Après avoir pris cette décision, comment l’album a-t-il évolué ?
Les premiers morceaux ont clairement une production assez 60’s, style « wall of sound », mais les choses changent un peu dans sa deuxième partie ; ce dont les gens semblent d’ailleurs ne pas se rendre compte. Je suis content quand les gens sortent un peu de ça, se rendent compte que cette surface 60’s n’est qu’un aspect d’un tout. Mon album n’est pas un hommage. Je vais moins vers les chansons sur la fin de l’album, et ce sont les derniers morceaux que j’ai écrit.
Tu as dit que c’était ton album le plus personnel ?

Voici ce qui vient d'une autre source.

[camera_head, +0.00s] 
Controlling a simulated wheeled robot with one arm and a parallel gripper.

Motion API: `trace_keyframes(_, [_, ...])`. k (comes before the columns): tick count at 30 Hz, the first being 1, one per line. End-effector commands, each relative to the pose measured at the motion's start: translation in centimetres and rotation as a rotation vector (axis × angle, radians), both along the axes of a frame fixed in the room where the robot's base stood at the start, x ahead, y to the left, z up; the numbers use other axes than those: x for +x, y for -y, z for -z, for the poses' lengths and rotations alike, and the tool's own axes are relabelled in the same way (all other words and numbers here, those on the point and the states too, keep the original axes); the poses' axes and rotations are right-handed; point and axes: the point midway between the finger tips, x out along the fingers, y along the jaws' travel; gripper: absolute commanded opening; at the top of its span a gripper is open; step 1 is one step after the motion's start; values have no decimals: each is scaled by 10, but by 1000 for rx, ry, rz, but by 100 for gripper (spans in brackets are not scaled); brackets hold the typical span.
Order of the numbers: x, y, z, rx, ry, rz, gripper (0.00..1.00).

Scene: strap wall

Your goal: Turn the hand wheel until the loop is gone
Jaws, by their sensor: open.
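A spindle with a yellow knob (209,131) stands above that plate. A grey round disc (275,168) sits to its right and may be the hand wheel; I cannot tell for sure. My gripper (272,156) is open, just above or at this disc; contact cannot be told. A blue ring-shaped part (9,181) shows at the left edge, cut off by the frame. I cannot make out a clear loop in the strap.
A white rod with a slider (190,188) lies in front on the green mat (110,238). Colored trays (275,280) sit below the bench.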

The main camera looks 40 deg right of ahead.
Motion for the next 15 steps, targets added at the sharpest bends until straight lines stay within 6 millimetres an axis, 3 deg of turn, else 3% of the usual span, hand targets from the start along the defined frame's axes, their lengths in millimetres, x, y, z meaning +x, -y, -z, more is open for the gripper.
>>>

Musicalement, oui, car c’est une exploration de la manière dont je connecte mes émotions à la musique, chose que j’ai explicitement essayé de faire, plus que dans le passé. Les paroles ne font qu’accompagner ça, elles soulignent ou évoquent une émotion qui doit déjà être présente.
Pourquoi Andorra ?
C’est assez long et complexe à expliquer. Je fais cette musique dans un endroit de ma tête, c’est presque comme un endroit physique où toutes ces idées se débattent, et quand je l’imagine, il est romantique, intemporel… Et j’avais cette idée d’Andorre, je ne sais pas pourquoi, je pensais que ce serait exactement comme cette contrée dans ma tête. J’y suis allé l’année dernière, une de mes rares pauses, et ça ne ressemblait pas du tout à ça : ce sont des belles montagnes, mais c’est un pays sans taxes, couvert d’affreux magasins de duty free, des souvenirs horribles. L’endroit dans ma tête est une version idéalisée d’Andorre ; la manière dont je fais de la musique est une manière d’échapper aux réalités de la vie quotidienne.
Caribou sera en concert le 28 novembre à Paris (La Flèche d’Or).